Set exercise:
Your job is to retype all of the data word for word, leaving every image out.

● ● ●

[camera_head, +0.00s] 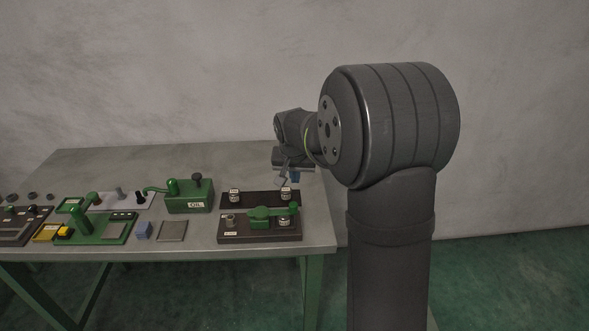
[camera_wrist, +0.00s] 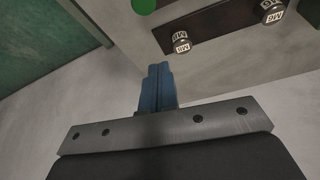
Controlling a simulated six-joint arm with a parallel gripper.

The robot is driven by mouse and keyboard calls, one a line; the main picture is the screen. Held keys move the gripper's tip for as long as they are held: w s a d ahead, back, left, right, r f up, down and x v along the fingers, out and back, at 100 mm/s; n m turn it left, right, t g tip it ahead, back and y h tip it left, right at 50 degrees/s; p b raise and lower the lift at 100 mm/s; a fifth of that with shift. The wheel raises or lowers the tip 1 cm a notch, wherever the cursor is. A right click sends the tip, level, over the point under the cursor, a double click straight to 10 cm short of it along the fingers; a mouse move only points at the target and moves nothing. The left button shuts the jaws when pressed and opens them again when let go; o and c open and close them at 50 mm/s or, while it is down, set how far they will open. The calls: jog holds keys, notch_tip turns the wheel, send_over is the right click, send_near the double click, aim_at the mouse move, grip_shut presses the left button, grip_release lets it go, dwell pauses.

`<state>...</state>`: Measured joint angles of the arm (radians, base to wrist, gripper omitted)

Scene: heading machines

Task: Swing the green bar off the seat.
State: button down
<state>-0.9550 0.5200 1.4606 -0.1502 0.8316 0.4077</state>
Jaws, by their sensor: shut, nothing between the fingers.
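The green bar (camera_head: 265,212) lies across the dark base plate (camera_head: 232,238) near the table's right front. Its right end carries a green knob (camera_head: 294,208). A round metal seat (camera_head: 284,222) shows under the bar's right part, partly hidden by it. My gripper (camera_head: 288,179) is above and behind the base plate, apart from the bar. In the wrist view its blue fingers (camera_wrist: 157,75) are together and empty. A green round part (camera_wrist: 143,4) shows at that view's top edge, probably the knob.

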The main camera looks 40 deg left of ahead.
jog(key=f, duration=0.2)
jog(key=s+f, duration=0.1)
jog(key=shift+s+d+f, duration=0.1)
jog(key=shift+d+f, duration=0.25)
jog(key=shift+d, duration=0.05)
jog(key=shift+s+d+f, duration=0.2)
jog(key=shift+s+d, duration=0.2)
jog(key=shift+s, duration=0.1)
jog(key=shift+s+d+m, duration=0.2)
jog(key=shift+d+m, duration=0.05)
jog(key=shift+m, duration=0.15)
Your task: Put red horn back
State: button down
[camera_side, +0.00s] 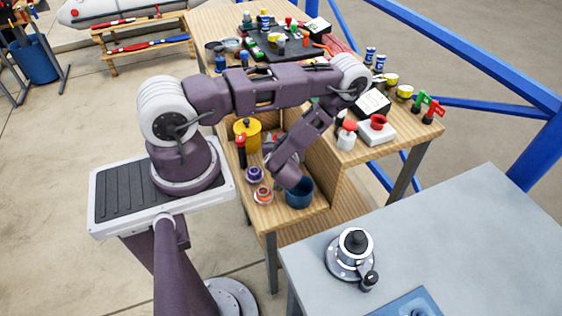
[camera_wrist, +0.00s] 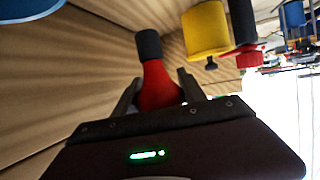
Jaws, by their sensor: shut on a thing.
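In the wrist view my gripper (camera_wrist: 158,78) has its two fingers on either side of a red flared piece with a black end, which I take to be the red horn (camera_wrist: 160,90). The gripper is shut on the red part, and the black end points away from it. In the side view my arm reaches down into the lower wooden shelf of the bench. The fingertips and the held horn are hidden there behind the wrist. I cannot tell whether the horn touches the wood.
A yellow canister (camera_side: 247,133) and a red-and-black item (camera_side: 241,155) stand close by, left of the wrist. A blue cup (camera_side: 299,193) is just right, with purple (camera_side: 254,174) and orange (camera_side: 263,195) pieces in front. A raised wooden wall (camera_side: 322,165) borders the shelf.

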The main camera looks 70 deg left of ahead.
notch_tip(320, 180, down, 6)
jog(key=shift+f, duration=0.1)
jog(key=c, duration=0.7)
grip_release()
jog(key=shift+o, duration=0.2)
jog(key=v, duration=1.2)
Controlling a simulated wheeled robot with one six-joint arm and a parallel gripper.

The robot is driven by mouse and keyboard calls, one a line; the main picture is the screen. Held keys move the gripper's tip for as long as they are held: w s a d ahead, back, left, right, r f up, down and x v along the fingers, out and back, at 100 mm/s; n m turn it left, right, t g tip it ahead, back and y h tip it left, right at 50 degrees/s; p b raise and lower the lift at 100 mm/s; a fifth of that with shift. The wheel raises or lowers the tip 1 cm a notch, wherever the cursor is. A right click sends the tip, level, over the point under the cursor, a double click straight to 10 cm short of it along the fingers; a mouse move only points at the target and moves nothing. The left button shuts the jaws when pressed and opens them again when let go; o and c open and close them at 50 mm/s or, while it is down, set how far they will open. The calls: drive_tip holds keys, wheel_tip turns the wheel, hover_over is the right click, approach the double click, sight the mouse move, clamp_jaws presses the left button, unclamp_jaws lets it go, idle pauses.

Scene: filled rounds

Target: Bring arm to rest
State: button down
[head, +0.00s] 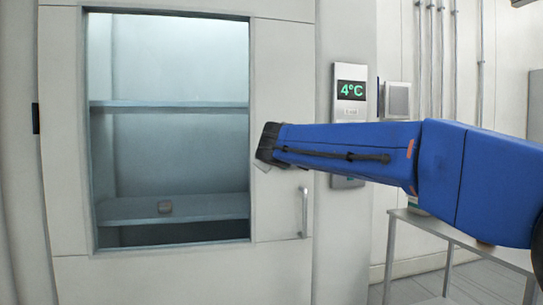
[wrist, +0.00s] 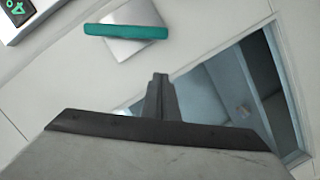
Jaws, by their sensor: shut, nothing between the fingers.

● ● ●

Response to this task:
[camera_head, +0.00s] 
[camera_wrist, +0.00s] 
Controlling a simulated six-joint arm with a parallel gripper.

The robot is driven by mouse and keyboard calls, one a line; the main picture is the screen. Held keys move the gripper's tip for as long as they are held: w s a d ahead, back, left, right, r f up, down and x v along the fingers, out and back, at 100 mm/s; n m turn it left, right, t g tip it ahead, back and y h tip it left, right at 50 degrees/s; p b raise and lower the lift at 100 mm/s; a fifth of that with shift. The wheel raises or lowers the tip 1 cm a notch, wherever the cursor is. A right click sends the tip, level, over the point under the cursor, a double click straight to 10 cm short of it along the fingers; a mouse move only points at the target and moves nothing. The left button shuts the jaws when pressed and opens them again when let go; o and c open and close them at 50 mm/s or, while it is down, set how far they will open. The calls: jog holds keys, notch_tip turns the wheel, send_over is the right click, send_near the double click, aim_at the mouse move, grip_shut presses the left button, grip_release lets it go, dwell pauses.

`<state>...</state>`: Measured joint angles of the arm (radians, base to wrist, gripper omitted)

Scene: heading machines

Task: Swing the green bar off the seat.
State: button down
<state>-0.9550 0.5200 1.4606 -0.1502 0.8316 0.4077</state>
Jaws, by their sensor: shut, nothing between the fingers.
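The green bar (camera_head: 265,212) lies across the dark base plate (camera_head: 232,238) near the table's right front. Its right end carries a green knob (camera_head: 294,208). A round metal seat (camera_head: 284,222) shows under the bar's right part, partly hidden by it. My gripper (camera_head: 288,179) is above and behind the base plate, apart from the bar. In the wrist view its blue fingers (camera_wrist: 157,75) are together and empty. A green round part (camera_wrist: 143,4) shows at that view's top edge, probably the knob.

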The main camera looks 40 deg left of ahead.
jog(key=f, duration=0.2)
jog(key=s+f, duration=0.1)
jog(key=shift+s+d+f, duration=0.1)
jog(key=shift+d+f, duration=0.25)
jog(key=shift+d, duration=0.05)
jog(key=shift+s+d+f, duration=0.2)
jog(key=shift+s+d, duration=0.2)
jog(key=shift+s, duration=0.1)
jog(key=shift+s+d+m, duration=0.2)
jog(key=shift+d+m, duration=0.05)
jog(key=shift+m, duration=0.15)
Your task: Put red horn back
State: button down
[camera_side, +0.00s] 
[camera_wrist, +0.00s] 
Jaws, by their sensor: shut on a thing.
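In the wrist view my gripper (camera_wrist: 158,78) has its two fingers on either side of a red flared piece with a black end, which I take to be the red horn (camera_wrist: 160,90). The gripper is shut on the red part, and the black end points away from it. In the side view my arm reaches down into the lower wooden shelf of the bench. The fingertips and the held horn are hidden there behind the wrist. I cannot tell whether the horn touches the wood.
A yellow canister (camera_side: 247,133) and a red-and-black item (camera_side: 241,155) stand close by, left of the wrist. A blue cup (camera_side: 299,193) is just right, with purple (camera_side: 254,174) and orange (camera_side: 263,195) pieces in front. A raised wooden wall (camera_side: 322,165) borders the shelf.

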The main camera looks 70 deg left of ahead.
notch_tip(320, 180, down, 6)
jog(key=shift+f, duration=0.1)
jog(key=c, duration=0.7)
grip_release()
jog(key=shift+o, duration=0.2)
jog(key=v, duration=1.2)
Controlling a simulated wheeled robot with one six-joint arm and a parallel gripper.

The robot is driven by mouse and keyboard calls, one a line; the main picture is the screen. Held keys move the gripper's tip for as long as they are held: w s a d ahead, back, left, right, r f up, down and x v along the fingers, out and back, at 100 mm/s; n m turn it left, right, t g tip it ahead, back and y h tip it left, right at 50 degrees/s; p b raise and lower the lift at 100 mm/s; a fifth of that with shift. The wheel raises or lowers the tip 1 cm a notch, wherever the cursor is. A right click sends the tip, level, over the point under the cursor, a double click straight to 10 cm short of it along the fingers; a mouse move only points at the target and moves nothing. The left button shuts the jaws when pressed and opens them again when let go; o and c open and close them at 50 mm/s or, while it is down, set how far they will open. The calls: drive_tip holds keys, wheel_tip turns the wheel, hover_over is the right click, approach the double click, sight the mouse move, clamp_jaws presses the left button, unclamp_jaws lets it go, idle pauses.

Scene: filled rounds

Target: Bring arm to rest
State: button down
[head, +0.00s] 
[wrist, +0.00s] 
Jaws, by their sensor: shut, nothing between the fingers.

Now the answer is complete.